I loved the Sunday service when our first banns were read to the congregation – our minister and congregation organised a secret/special morning tea for us to celebrate with them. i fully understand that on my wedding day most of the old ladies of our congregation (who love a good wedding, and a ‘stickybeak’) will be there to support us. and good on them! it wouldn’t be a wedding without the hats and gloves brigade of old dears!
Post # 11
The thing is, people from the congregation who show up for the ceremony, in spite of not having received formal invitations, typically understand that they should give up their seats if there is a shortage of seats. And you certainly need not have them at your reception. So my advice would be to leave things alone. If there are members of the congregation so happy for you that they are willing to stand in the back for your ceremony, and forego the reception, just enjoy the love!
Post # 12
Umm…I have no good advice for this. My home congregation is small like yours, and if we had married at my church, I’m positive most of the congregation would have attended.
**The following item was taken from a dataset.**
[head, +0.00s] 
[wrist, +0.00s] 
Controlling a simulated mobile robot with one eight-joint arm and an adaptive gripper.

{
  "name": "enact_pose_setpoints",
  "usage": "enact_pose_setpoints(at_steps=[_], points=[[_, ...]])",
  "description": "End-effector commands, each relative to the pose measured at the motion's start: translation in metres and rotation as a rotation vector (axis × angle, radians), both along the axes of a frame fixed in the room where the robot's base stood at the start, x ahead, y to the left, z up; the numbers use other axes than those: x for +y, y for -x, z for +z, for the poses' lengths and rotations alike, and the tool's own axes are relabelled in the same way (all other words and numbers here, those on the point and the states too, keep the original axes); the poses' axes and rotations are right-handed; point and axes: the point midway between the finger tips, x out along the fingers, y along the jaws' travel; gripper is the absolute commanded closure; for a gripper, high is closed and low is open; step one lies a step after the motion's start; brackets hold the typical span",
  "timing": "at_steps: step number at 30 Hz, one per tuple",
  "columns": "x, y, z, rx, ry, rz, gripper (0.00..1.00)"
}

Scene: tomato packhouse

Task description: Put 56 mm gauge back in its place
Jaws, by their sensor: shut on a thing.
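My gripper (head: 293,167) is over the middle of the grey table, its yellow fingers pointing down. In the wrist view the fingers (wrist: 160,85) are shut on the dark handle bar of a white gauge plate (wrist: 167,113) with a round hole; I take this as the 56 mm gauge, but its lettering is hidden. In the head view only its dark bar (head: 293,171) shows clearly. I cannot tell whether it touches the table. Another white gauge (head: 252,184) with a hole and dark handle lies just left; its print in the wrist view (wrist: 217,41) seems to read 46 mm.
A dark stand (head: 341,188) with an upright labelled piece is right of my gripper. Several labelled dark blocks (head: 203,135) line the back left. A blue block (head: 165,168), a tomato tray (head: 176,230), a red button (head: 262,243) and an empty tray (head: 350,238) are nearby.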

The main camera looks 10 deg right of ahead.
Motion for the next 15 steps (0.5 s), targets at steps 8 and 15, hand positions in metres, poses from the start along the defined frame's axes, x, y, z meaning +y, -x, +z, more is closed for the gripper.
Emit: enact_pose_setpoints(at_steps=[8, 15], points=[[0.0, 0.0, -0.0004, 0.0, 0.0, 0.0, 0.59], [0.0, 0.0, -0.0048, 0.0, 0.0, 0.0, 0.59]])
The only thing I can think of is “assigned seating?” Have an usher look at your guest list and seat people in assigned aisles. So he should have one paper that says “Brides Side,” one that says “Groom’s Side,” and one that says “Congregation.” Then they can fill the pews front to back with your invited guests, and fill in any leftover seats with the congregation right before the ceremony starts. This is all assuming that everyone you invite RSVPs yes, and that you will in fact have a space issue. Although, the usher thing is helpful at a church anyway, since some pews are bench seats, and you can make sure there are 10 people to a row or whatever. I’ve attended a wedding (winter, Colorado) where people kept stacking their jackets between themselves (instead of using the coat rack in the back) and there was a ton of empty spaces between everyone, and a bunch of people standing in the back. Awkward.